J. Willgoose, Esq. and Wrigglesworth make up the London-based duo Public Service Broadcasting, an uncommon adventure in music making. Willgoose plays stringed instruments, including the guitar and banjo, and is also responsible for sampling and electronic instruments. The trusty Wrigglesworth plays drums, piano, and electronic instruments.
PSB released its first EP (“EP One”) in August 2010, and since then has released at least four EPs, two of them consisting of remixes, and one full-length, 2013’s Inform – Educate – Entertain. It’s a wonderful album. You should be holding it in your hands right now. But you’re not. Instead you’re holding a Beaver Brown Band LP you don’t even remember buying. Purchasing music during an alcoholic blackout is never a good idea.
What makes Public Service Broadcasting’s music so intriguingly different is that the band’s “vocals” consist of the voices culled from old public information films, propaganda material, and archive footage. Believe me, it’s far cooler than it sounds.

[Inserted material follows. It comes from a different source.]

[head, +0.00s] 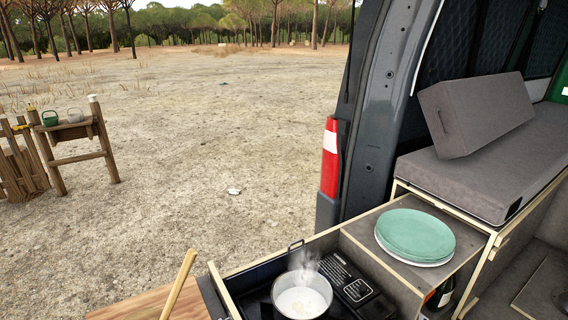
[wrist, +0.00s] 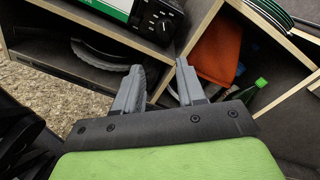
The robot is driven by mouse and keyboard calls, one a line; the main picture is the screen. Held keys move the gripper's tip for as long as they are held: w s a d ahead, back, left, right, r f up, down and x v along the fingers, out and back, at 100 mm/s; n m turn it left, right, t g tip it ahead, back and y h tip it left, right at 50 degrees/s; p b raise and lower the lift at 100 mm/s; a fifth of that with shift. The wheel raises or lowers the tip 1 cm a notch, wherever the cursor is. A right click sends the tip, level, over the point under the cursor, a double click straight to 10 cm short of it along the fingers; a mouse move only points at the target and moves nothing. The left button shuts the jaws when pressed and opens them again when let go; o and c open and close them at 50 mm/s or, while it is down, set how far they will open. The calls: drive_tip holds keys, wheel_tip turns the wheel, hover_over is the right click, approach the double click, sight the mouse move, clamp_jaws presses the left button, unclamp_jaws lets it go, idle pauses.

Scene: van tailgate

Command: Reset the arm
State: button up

“Spitfire,” for example, samples a film or radio broadcast about the WWII fighter aircraft that won the Battle of Britain, and includes one stiff upper lip proclaiming, “Someday, I’m going to build a plane just like a bird… a bird that breathes fire and spits out death and destruction.” As for “Signal 30,” its samples appear to have been culled from the Brit equiv of those gloriously gory films we used to watch in Driver’s Ed. “There’s trouble ahead,” intones an official-sounding voice, “trouble that may or may not be a Signal 30. What will we find? A minor mishap? Or will we look upon the stark face of death?” Oh, please, please—Let it be the stark face of death!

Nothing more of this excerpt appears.